Note that when we are talking about materialising, we are not supposed to conclude solely on (2) that ‘julia’ must be a ‘Human’ - that would mean making new assumptions and thus breaking the generality (being a universal model in technical terms) of the structure we are building.
Next to changing the order in which axioms are materialised, you could also, for instance, ignore checking whether the right hand side of the axioms is already satisfied: creating the green node in any case, independent of whether ‘julia’ has the label ‘Human’ or not. Another approach is to add rules to the order in which rules can be applied, for instance, always giving priority to datalog axioms over existential ones. All these approaches produce a series of structures (chase procedure) such that the first one is the data graph, and every next structure is the result of materialising the right hand side of one axiom on the previous structure. The last structure in this series ideally satisfies all axioms. Ideally, as we might enter infinite loops in which the existence of something implies, possibly via multiple axioms, the existence of this same thing again (again, we refer the reader back to the example in the previous blog post). Different orders of applying the rules can have an effect on whether this procedure terminates or not.

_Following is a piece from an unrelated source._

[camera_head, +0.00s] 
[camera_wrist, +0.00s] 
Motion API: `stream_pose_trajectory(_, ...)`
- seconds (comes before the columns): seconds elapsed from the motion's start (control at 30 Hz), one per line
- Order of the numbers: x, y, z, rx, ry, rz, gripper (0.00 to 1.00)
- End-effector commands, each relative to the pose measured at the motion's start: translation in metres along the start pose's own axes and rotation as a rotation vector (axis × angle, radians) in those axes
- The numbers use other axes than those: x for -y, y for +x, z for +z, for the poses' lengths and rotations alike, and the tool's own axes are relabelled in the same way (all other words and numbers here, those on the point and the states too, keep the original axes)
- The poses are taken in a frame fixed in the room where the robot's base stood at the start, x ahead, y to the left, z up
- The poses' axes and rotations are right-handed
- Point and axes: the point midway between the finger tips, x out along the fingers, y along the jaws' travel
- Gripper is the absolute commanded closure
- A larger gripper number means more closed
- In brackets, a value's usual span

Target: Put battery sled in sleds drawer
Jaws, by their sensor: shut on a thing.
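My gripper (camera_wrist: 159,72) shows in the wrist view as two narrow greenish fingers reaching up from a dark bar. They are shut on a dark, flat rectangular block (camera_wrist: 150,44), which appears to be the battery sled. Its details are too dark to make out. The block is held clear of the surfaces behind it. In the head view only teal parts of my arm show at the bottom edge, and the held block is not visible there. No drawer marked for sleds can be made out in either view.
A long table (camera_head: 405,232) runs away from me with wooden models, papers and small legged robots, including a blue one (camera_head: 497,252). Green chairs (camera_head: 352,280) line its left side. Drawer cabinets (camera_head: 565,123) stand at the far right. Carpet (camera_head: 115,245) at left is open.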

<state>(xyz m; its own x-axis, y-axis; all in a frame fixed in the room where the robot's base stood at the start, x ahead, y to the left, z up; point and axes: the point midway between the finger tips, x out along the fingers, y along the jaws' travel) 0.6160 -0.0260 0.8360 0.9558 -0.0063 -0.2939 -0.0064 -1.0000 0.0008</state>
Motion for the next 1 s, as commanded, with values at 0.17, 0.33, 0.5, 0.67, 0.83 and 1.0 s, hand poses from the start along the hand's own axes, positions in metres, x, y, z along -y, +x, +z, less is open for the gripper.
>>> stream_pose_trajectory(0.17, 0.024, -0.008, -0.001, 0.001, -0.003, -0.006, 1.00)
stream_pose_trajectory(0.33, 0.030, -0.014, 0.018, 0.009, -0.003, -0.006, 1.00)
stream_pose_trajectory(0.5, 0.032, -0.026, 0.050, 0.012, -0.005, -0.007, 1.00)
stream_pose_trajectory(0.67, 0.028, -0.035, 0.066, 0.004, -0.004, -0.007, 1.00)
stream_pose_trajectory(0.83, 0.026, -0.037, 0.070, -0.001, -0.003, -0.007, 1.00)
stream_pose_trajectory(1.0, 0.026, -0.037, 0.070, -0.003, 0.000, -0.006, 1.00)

Both the last presented model, as the following, are structures that satisfy all axioms. Moreover, both are formed using a chase procedure.
However, one of the two contains a redundant substructure. That is, a part of the structure can be mapped to another part of the structure: we can safely map ‘x’ to ‘julia’ such that no new labels are added to ‘julia’ or the ‘hasInhabitant’ relation between ‘austria’ and ‘julia’. The idea of being a core model is the lack of such redundant substructures. Only considering core models makes a difference when looking for the absence of certain structures: in SHACL, we can for instance check whether ‘austria’ is a country with an inhabitant that is not a woman. If we only know that ‘julia’ is an inhabitant of ‘austria’, it could be that she is the only inhabitant: we have no reason to assume otherwise with the given information.
In the literature, core models that are general (universal) are seen as the best way to reason about the possible absence of structures, as they make the least amount of assumptions. We follow this approach when defining SHACL validation in the presence of OWL: we define SHACL validation of a data graph in the presence of OWL as SHACL validation of this data graph with materisalised information in a core fashion derived from the OWL axioms.
The next step in our approach, which will be the topic of one of the next blog posts, is to get the same validation results by validating a new set of constraints, based on the ontology and the old set of constraints, against the same data graph we started with.